- SUPPLIED DATA
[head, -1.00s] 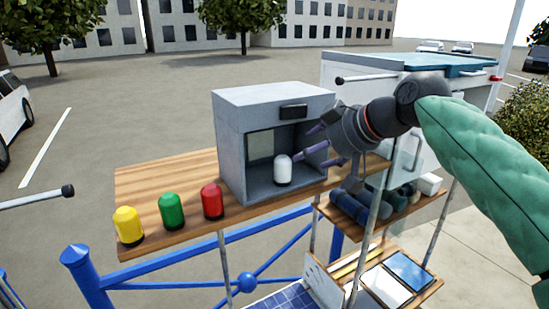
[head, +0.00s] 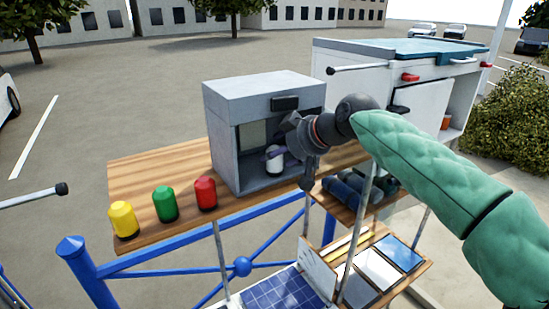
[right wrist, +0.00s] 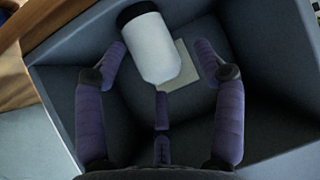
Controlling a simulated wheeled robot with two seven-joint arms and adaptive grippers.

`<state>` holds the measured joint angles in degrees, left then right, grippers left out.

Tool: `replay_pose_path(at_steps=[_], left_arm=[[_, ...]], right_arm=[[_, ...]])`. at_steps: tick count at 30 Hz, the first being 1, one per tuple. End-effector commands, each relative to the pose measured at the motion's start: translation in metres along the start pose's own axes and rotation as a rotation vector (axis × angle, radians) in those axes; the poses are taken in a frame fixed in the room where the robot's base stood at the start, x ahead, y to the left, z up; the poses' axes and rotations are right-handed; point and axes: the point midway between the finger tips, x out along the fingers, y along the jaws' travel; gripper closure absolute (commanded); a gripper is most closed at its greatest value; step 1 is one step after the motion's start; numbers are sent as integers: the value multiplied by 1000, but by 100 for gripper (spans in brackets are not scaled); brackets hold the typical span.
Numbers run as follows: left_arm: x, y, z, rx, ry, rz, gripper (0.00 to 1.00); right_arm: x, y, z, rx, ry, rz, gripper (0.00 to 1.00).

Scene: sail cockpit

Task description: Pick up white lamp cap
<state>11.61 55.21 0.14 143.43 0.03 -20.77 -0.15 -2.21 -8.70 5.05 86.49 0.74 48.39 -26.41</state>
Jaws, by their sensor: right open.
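The white lamp cap (head: 274,157) with a black base stands inside the open grey box on the wooden shelf. In the right wrist view the white lamp cap (right wrist: 154,46) lies at the top, between and just beyond the purple fingers. My right gripper (head: 277,153) reaches into the box from the right and partly hides the cap. Its fingers (right wrist: 162,68) are spread on both sides of the cap, with a third finger below it; I cannot tell whether any touch it. My left gripper is not in view.
The grey box (head: 228,103) has walls close around my right gripper. Yellow (head: 123,219), green (head: 165,204) and red (head: 205,192) caps stand on the wooden shelf (head: 140,170) to the left. Dark blue rolls (head: 347,190) lie on a lower shelf to the right.

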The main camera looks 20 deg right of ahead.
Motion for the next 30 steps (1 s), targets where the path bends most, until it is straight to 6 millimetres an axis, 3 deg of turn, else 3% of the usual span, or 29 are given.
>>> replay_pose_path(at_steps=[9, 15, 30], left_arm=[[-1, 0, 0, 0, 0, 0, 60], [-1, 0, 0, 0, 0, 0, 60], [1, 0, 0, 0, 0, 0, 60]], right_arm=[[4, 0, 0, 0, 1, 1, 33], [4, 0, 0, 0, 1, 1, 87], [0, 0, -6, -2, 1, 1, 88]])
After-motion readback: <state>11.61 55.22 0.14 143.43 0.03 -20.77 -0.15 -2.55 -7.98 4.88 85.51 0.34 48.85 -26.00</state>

- YOUR INSTRUCTIONS
Output the line that contains "Motion for the", followed by every later line in the listing, with no line omitted and none added.

- REPLY TO THE EXERCISE
Motion for the next 30 steps (1 s), targets where the path bends most, until it is straight to 6 millimetres an axis, 3 deg of turn, else 3% of the usual span, or 29 are given.
>>> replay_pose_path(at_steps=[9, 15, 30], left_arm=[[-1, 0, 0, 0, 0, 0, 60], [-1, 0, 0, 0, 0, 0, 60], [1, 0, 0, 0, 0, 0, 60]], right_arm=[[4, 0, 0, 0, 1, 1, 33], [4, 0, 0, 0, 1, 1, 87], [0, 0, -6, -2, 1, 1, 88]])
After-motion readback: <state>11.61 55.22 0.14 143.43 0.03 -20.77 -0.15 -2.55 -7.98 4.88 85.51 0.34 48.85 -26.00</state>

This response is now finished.